Only one span of the listing below is wanted: the lines from the one with "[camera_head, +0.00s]" through the one with "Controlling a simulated", reproduced exactly, both ends kept.

■ Input data:
== == ==
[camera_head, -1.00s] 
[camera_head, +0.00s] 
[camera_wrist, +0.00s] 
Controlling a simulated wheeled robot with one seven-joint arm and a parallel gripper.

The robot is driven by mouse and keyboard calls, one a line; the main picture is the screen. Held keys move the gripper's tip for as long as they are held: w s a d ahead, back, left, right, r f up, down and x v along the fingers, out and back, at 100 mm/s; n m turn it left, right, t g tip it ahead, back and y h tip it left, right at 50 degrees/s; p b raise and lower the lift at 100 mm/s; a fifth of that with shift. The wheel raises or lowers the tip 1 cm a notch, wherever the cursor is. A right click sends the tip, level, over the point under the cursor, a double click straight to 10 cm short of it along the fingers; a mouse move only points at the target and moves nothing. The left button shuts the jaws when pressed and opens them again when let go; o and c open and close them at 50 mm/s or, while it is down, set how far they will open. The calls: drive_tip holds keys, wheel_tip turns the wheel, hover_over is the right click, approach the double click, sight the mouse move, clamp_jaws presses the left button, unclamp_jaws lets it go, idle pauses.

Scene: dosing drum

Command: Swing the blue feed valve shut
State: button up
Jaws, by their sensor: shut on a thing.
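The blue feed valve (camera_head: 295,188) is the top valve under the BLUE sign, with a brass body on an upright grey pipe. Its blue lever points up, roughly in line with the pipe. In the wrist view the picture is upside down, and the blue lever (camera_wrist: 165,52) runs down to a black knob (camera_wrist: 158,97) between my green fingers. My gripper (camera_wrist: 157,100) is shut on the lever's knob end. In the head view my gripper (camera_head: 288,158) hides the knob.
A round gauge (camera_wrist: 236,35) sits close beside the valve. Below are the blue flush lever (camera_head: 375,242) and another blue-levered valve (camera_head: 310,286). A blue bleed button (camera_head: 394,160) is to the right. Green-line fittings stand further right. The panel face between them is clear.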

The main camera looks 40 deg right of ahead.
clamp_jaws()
== == ==
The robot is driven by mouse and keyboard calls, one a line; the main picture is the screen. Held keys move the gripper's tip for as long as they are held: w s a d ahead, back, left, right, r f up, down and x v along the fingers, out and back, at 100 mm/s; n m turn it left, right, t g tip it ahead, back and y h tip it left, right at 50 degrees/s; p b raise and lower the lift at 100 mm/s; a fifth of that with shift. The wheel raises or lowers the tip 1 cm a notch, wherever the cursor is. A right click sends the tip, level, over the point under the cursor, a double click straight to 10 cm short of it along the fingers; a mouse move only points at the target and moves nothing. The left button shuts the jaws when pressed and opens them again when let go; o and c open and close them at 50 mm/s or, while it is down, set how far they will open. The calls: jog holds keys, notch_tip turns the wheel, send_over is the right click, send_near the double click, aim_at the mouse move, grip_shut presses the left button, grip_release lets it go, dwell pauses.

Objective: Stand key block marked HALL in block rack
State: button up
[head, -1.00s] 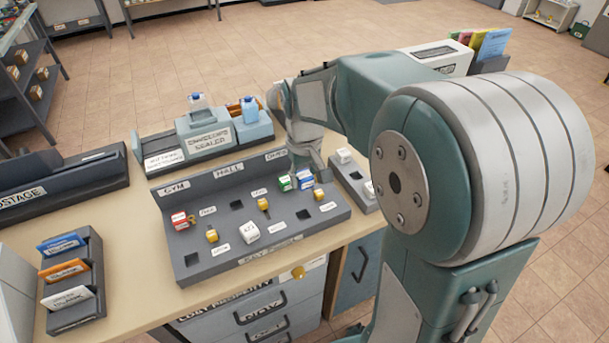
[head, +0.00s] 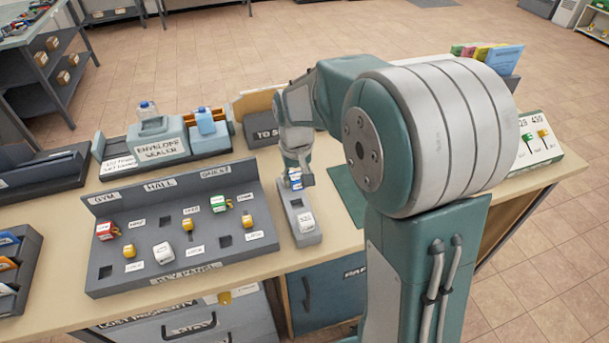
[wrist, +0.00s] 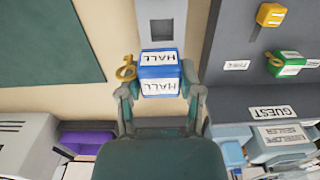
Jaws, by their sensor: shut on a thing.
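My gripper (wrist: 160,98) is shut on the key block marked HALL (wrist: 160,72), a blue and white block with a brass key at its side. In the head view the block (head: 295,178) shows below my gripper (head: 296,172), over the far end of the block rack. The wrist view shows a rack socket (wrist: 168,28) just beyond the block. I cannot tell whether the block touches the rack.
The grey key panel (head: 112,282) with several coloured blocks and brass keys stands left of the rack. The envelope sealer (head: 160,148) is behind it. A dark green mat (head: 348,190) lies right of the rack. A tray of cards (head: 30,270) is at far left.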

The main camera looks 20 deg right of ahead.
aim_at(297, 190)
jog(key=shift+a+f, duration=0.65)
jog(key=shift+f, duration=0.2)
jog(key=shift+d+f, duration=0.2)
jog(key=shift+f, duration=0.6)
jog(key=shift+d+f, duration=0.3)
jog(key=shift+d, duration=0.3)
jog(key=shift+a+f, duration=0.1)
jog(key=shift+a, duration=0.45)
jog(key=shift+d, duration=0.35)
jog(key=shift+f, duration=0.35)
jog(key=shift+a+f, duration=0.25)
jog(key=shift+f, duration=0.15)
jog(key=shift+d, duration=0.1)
== == ==
■ Final answer:
[camera_head, +0.00s] 
[camera_wrist, +0.00s] 
Controlling a simulated wheeled robot with one seven-joint arm and a parallel gripper.

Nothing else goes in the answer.